By analyzing the algorithm, I found that it could be implemented in a way that does not require revisiting all the previously generated entries for each new entry. The new algorithm makes it feasible to create large sieves. It works by creating entries that can be sorted in such a way that only a single pass over all the records is necessary.
A sieve that would use 2GB of memory covers 2 (because we remove even numbered bits in the end) * 2GB * 8 (bits per byte) = 32gbit = 2^35 = 34 359 738 368 bits. To generate this sieve, it is necessary to have a sortable table with the same number of entries. Each entry is 16 bytes (optimized using bitfields). 16 bytes * 34 359 738 368 entry = 512GB of temporary storage.
Unless one has a supercomputer with TBs of RAM, it is necessary to use disks for storage. I found a library called STXXL that implements STL for large datasets and includes algorithms that are efficient when using disk based storage. STXXL enabled me to easily create an app that manipulates the data in much the same way as I would with regular STL. The stxxl::sort is not in-place. It requires the same amount of disk space as the size of the data being sorted, to store the sorted runs during sorting. So another 512GB is required during the step that sorts the entries.
The same number of index records is also required, each is 64 bits + 8 bits = 9 bytes. This is less than the extra memory used by sorting the Collatz records, so the peak disk usage is 1TB.

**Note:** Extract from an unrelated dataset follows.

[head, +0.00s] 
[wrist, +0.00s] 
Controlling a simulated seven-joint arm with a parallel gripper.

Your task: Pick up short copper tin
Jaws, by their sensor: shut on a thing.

Adding 20% for overhead, I determined that around 1.2TB of disk space was required to generate a 2^35 sieve. At the time when I did this project, disks weren’t that large, so I set up several of my largest disks in a JBOD configuration to hold the temporary data. The single file on there, that was over 1TB at one point, is still the biggest file I’ve seen. It took around two weeks to run the app, during which time the disks were working continuously.